== Instructions to follow ==
Where a line holds the word "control", copy that line.

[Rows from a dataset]

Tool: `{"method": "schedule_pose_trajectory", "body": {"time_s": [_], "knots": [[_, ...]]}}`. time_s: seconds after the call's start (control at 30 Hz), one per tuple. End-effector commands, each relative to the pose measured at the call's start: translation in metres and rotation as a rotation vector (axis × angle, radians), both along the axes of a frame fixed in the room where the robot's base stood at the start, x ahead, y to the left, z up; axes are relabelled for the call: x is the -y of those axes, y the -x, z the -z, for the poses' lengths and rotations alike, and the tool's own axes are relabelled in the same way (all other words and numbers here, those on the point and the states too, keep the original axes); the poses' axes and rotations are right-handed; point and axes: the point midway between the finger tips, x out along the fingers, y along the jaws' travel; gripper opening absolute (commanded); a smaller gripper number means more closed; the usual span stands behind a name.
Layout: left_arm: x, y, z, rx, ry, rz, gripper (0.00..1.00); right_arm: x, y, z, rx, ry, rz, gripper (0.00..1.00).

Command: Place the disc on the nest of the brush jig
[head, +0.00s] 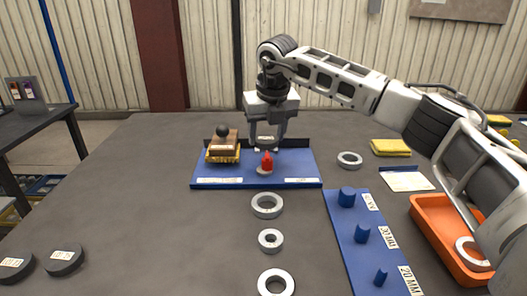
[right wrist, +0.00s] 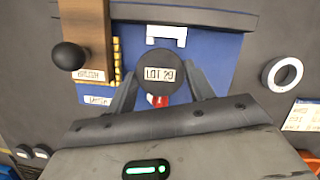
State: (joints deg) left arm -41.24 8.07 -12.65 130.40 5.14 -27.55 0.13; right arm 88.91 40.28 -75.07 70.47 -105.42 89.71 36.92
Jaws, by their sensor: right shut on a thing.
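My right gripper (head: 265,143) is shut on a dark round disc, above the blue board of the brush jig (head: 298,168). In the right wrist view the disc (right wrist: 160,58) faces the camera between the fingers, with a "LOT 29" label. A brown brush (head: 223,146) with a black knob and yellow bristles sits at the board's left. A red piece (head: 267,161) stands on a pale round base near the board's middle, below the gripper; the disc partly hides it in the right wrist view. I cannot make out the nest clearly. My left gripper is not in view.
Several grey rings (head: 267,205) lie in front of the board. A blue peg board (head: 352,232) and an orange tray (head: 430,228) stand on the right. Two dark labelled discs (head: 65,258) lie at front left. The table's left middle is clear.

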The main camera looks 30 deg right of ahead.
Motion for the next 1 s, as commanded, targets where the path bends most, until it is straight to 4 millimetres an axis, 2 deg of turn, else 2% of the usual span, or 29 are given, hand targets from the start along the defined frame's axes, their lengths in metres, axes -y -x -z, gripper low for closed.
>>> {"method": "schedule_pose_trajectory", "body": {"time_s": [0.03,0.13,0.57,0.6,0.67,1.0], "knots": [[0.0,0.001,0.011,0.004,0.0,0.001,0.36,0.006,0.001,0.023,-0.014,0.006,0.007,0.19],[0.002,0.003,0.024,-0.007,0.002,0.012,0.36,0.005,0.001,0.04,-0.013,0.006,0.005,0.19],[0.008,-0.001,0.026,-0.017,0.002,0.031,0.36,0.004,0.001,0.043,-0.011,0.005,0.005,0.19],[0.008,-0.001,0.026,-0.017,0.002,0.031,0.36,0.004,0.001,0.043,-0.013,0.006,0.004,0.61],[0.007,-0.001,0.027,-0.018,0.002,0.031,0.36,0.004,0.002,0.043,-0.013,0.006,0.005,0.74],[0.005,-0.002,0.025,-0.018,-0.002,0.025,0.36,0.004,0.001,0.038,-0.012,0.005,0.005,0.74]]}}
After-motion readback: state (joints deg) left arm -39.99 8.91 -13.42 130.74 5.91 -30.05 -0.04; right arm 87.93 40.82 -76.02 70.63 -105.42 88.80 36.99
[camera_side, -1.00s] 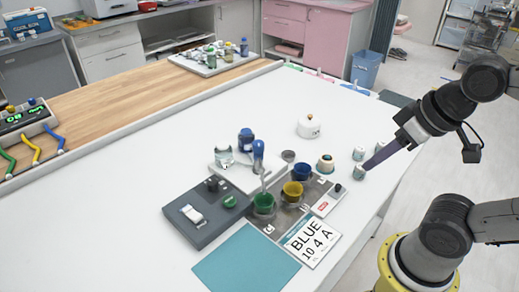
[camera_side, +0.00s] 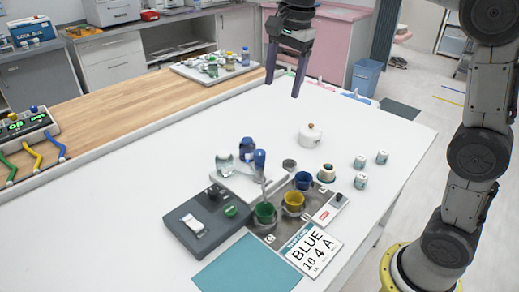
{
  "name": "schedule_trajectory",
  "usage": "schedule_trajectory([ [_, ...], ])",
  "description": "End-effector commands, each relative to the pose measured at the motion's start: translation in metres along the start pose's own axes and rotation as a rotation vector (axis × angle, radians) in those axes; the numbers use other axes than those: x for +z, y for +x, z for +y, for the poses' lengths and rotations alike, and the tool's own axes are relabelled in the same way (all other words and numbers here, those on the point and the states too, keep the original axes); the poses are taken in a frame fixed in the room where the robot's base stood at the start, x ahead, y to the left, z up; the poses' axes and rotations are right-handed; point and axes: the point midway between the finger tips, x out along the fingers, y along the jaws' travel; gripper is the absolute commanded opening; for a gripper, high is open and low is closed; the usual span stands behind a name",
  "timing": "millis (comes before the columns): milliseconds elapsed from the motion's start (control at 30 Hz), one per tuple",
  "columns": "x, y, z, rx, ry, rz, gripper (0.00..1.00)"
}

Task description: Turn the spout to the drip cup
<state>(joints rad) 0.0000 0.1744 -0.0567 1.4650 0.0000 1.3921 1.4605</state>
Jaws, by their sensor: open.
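The spout (camera_side: 262,178), with a blue upper end, rises from the small dispensing station and reaches down toward the green cup (camera_side: 265,212). A yellow cup (camera_side: 293,202) and a blue cup (camera_side: 303,180) stand in a row beside it on a dark plate. A small grey metal cup (camera_side: 289,165) sits behind them; I cannot tell for sure whether it is the drip cup. My gripper (camera_side: 282,88) is open and empty, fingers pointing down, high above the far part of the white table, well apart from the spout.
A card reading "BLUE 10 4 A" (camera_side: 314,248) and a teal mat (camera_side: 248,266) lie in front. A dark box with a white switch (camera_side: 203,222) is at left. A white lidded pot (camera_side: 310,134) and several small jars (camera_side: 361,181) stand right. The table's far middle is clear.

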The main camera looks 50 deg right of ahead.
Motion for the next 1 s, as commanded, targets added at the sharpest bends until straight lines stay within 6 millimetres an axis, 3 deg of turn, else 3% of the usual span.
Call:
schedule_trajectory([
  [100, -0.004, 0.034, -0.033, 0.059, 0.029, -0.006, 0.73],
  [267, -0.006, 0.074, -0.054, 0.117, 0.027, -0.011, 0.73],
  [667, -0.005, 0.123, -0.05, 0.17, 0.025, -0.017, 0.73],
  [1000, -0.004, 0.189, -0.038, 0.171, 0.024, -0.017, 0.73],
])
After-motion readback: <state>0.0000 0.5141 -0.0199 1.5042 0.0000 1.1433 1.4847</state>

== Exercise answer ==
Tool: `{"method": "schedule_pose_trajectory", "body": {"time_s": [_], "knots": [[_, ...]]}}`. time_s: seconds after the call's start (control at 30 Hz), one per tuple. End-effector commands, each relative to the pose measured at the call's start: translation in metres and rotation as a rotation vector (axis × angle, radians), both along the axes of a frame fixed in the room where the robot's base stood at the start, x ahead, y to the left, z up; axes are relabelled for the call: x is the -y of those axes, y the -x, z the -z, for the poses' lengths and rotations alike, and the tool's own axes are relabelled in the same way (all other words and numbers here, those on the point and the states too, keep the original axes); the poses' axes and rotations are right-handed; point and axes: the point midway between the finger tips, x out along the fingers, y along the jaws' travel; gripper opening absolute (commanded); a smaller gripper number means more closed; the usual span stands behind a name.
  "timing": "millis (comes before the columns): milliseconds elapsed from the motion's start (control at 30 Hz), one per tuple",

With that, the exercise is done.